The objective of this paper is to compare and contrast two tales that are available in the Canterbury Tales. There were some twenty four titles to choose from and the two tales chosen were The Knight’s Tale and the Cook’s Tale.
In the Knight’s tale, the setting was in Greece at a time when the knights’ battle against Creon was just finished. It focused on the story of knighthood. There were two knights in the story named Palamon and Arcite. Knights have been known for their various typical aspects such as respect, morals, ethics, chivalry, piety, and courtly love. Collectively, these aspects and characteristics are embedded in what they call knighthood or in some cases knight-ship.
In the story, the two knights fell in love with the same woman. Her name was Emily, a princess. She was the sister of the Theseus, Hippolyta. Theseus was the duke of Athens . It is important to note that both knights were imprisoned at the beginning of the story. All evidences and events in the story so far suggest that knighthood was the central theme.
The actions of the two characters (Palamon and Arcite) serve as the best evidences that back up this claim. Firstly, they were more than capable of launching an attack from within the prison in order to escape from Theseus but they did not so because of the morality and ethics of battle that they valued so much.
It is important to note, however, that Palamon managed to escape by some un-knightly measures such as drugging the jailer. Arci was basically bailed by one of the duke’s good friend. In that situation, Arci can be considered as the well-connected knight while Palamon could be the one that is decisive and resourceful—all of which are needed to survive the harsh experiences and challenges often associated with knighthood. Secondly, although they knew that they were fighting over the same girl, they did not let their emotions take over. Had it been the case, they would have already killed each other the moment they had the chance to do it. This clearly was the case for them. Thanks to Theseus, a duel or judicial tournament was held wherein each of the two knights was instructed to gather up 100 men each to fight for them in a battle. The winner of which was to marry Emily.

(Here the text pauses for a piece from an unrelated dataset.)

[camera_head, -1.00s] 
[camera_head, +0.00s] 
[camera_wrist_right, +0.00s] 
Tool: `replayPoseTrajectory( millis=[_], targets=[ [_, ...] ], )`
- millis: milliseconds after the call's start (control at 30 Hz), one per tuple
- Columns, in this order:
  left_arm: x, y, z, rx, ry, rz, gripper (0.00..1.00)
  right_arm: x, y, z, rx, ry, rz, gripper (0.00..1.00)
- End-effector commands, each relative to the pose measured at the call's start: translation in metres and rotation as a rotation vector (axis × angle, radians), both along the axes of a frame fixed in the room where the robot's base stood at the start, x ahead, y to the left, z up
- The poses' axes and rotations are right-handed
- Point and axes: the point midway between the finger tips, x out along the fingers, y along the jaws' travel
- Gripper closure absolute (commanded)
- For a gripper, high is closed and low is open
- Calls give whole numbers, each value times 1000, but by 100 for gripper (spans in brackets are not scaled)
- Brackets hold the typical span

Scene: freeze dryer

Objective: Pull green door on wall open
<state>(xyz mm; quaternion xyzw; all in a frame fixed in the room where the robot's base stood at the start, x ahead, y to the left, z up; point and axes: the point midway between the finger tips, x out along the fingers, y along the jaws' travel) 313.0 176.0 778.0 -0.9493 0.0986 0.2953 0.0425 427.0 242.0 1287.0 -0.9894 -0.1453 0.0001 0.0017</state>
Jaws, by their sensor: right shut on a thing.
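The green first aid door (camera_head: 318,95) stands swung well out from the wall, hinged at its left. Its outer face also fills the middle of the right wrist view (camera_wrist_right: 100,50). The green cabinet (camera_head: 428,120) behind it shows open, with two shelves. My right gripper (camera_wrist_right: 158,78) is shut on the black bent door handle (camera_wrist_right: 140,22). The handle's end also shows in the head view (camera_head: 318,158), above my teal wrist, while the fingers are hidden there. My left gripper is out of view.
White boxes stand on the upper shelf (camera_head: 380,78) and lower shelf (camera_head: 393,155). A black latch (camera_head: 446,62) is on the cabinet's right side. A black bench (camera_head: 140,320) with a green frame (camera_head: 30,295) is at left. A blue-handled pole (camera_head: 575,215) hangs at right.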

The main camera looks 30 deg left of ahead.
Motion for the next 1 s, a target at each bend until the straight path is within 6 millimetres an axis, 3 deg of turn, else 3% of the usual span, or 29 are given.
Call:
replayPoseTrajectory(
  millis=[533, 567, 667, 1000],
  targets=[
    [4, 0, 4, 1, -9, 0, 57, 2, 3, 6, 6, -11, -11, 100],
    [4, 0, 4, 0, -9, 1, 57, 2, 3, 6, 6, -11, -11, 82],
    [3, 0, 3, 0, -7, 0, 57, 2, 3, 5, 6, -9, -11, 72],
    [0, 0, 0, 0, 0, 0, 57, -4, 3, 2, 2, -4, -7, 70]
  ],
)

The tournament was designed to be so civil that Theseus basically guaranteed that no one was to die from the battle. The rules of the duel suggest that if any man becomes seriously injured, he should be dragged out of battle immediately. Unfortunately, Arcite died in battle when he accidentally got injured by his horse—he fell on his horse and his horse fell on him too. Arcite was about to win that tournament when the tragedy occurred. In the end he died and so the only one left was Palamon who was also injured at the time. Aside from the morals that can be learned from knighthood, another important part of this tale was Theseus’ first mover speech.
Analysts believed that the speech was supposed to outline Geoffrey Chaucer’s interpretation of the philosophy of Boethius, popular among early medieval writers and philosophers. The speech also included his interpretations of Christian philosophy. Aside from the fact that knighthood was highlighted in the story, Theseus’ first mover speech was the second most powerful theme in The Knight’s Tale.
The Cook’s Tale was another tale from the Canterbury Tales. Compared to the Knight’s Tale, it was significantly shorter, with only approximately 58 lines allocated for it. It is also worth noting that the structure of the plot was unconventional in that it was left unfinished—i.e. there was no ending . The story revolves around an apprentice named Perkyn or Perkin who was fond of dancing and drinking. Perkin got released by his master and then decided to move in with a friend—one who also loves to drink and whose wife was a prostitute. Analysts suggest that there are only two reasons why the story was left unfinished by Chaucer (i.e. author of the Canterbury Tales). First is that he intended to leave it unfinished so that he could return to it after writing the other tales in the other groups that appeared much later than the Cook’s Tale; the second theory suggests that a significant part of the original manuscript was lost. Analyzing the content of the tale, it would seem that Roger of Ware, the cook in the story, was there for a reason; that he was a real person who was around at the same time as Chaucer . If this was true, then one can only imagine which among the characters from all the other tales were derived from real people who existed at the same time as Chaucer. Another theory about the story suggests that the story of Roger of Ware might be two things: a real event or a parody of what really happened. Nonetheless, both of which are possible but proving them would be factually impossible.
All in all, the two tales mentioned in this paper were unique in their own ways. The central idea or theme presented in the Knight’s Tale was that of Knighthood with a special level of attention on Theseus’ First Mover Speech that showed his Christian and Medieval philosophical upbringings. The Cook’s Tale on the other hand was more mind-boggling in that no one really knows why it was cut off. It raised a lot of questions about the persona named Roger of Ware; whether he was really a real person or just one of the products of Chaucer’s imagination.
Chaucer, G. "The Cook's Tale." The Canterbury Tales (n.d.): n.p. Print. 22 Apr 2016.
—. "The Knight's Tale Summary." (n.d.): n.p. Print. 22 Apr 2016.